■ **THE TASK**: Every line of the data that contains the string "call" must be copied.

■ **RECORD LIST**:

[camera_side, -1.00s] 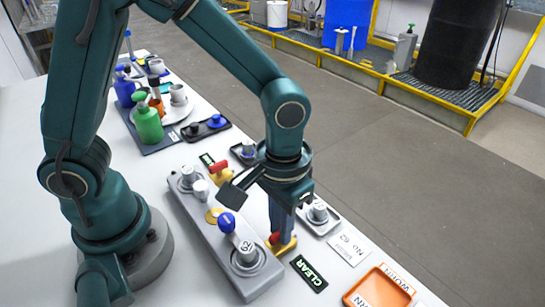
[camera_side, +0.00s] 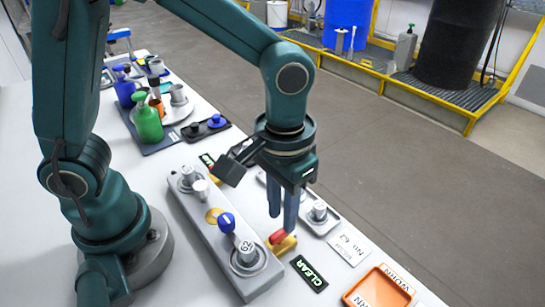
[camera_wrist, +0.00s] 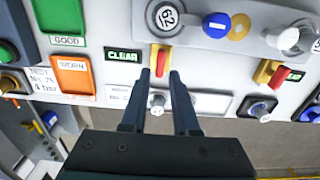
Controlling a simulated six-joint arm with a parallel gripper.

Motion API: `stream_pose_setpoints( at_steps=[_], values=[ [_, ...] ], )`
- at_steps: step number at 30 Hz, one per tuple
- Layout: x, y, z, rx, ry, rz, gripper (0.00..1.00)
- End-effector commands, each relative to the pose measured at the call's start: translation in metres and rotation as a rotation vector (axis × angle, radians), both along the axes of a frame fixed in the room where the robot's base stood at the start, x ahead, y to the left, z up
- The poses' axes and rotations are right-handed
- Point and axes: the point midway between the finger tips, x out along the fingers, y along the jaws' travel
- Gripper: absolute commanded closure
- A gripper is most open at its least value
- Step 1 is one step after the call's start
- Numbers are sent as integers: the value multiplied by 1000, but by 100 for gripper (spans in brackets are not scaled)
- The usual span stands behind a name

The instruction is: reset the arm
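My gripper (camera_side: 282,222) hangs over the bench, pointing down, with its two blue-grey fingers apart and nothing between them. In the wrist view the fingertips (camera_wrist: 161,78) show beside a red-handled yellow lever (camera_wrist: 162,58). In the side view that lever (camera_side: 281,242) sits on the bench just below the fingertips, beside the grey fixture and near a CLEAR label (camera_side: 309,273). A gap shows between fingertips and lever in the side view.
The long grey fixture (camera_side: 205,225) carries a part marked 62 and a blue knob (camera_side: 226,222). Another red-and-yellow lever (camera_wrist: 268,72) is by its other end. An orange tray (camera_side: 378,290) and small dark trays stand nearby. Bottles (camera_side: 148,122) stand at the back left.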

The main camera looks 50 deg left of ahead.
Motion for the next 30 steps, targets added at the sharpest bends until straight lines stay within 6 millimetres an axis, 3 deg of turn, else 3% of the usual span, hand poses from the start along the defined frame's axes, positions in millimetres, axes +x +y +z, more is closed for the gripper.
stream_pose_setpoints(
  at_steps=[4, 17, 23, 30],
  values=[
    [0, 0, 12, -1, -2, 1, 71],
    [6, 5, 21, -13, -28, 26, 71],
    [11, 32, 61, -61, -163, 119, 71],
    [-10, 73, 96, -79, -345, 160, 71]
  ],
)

---

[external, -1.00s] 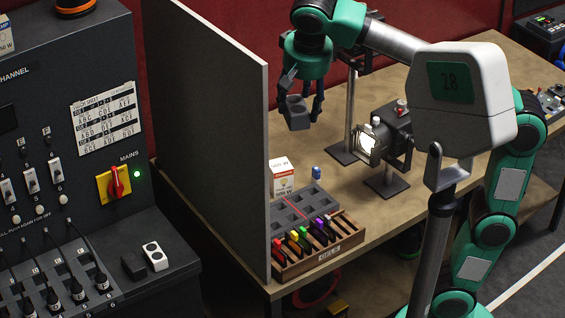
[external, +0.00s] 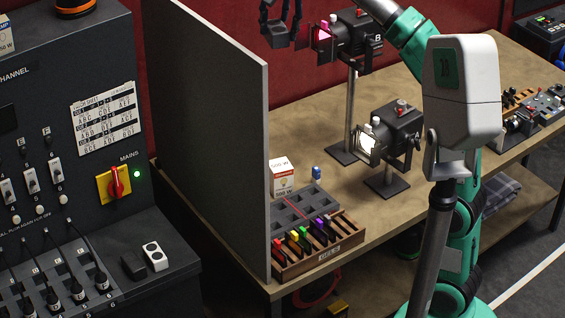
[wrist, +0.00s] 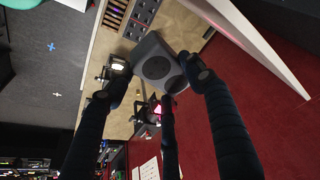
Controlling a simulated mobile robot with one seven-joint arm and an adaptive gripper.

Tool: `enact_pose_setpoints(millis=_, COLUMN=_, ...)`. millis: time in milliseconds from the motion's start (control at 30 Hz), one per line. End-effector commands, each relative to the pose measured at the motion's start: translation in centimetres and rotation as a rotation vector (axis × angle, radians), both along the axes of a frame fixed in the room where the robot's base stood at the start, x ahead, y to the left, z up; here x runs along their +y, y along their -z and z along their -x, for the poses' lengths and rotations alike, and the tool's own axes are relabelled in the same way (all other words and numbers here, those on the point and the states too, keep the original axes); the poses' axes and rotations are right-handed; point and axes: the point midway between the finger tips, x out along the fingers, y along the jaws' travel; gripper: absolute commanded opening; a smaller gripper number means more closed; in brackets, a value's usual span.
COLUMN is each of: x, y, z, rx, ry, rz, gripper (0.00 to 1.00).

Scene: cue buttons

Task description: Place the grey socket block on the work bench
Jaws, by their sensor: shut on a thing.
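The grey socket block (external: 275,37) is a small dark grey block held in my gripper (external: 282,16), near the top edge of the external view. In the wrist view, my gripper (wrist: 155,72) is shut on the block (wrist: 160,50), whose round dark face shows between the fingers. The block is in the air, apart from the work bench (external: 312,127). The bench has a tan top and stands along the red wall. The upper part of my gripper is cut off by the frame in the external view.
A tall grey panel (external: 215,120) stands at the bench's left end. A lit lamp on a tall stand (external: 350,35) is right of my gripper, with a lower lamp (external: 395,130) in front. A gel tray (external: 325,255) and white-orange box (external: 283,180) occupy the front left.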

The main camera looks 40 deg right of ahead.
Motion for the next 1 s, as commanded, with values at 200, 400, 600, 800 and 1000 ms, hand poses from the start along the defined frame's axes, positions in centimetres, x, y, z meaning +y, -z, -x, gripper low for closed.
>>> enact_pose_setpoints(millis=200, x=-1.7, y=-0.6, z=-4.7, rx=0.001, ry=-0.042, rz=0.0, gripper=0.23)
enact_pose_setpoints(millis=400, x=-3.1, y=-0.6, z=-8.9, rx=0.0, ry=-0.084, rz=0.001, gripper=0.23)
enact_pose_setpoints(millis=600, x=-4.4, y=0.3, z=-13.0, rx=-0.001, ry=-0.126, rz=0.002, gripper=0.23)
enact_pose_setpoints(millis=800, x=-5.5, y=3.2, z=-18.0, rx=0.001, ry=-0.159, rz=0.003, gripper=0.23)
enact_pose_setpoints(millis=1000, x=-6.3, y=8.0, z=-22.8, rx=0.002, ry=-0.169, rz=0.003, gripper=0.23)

■ **SOLUTION**:
- End-effector commands, each relative to the pose measured at the call's start: translation in metres and rotation as a rotation vector (axis × angle, radians), both along the axes of a frame fixed in the room where the robot's base stood at the start, x ahead, y to the left, z up
- Step 1 is one step after the call's start

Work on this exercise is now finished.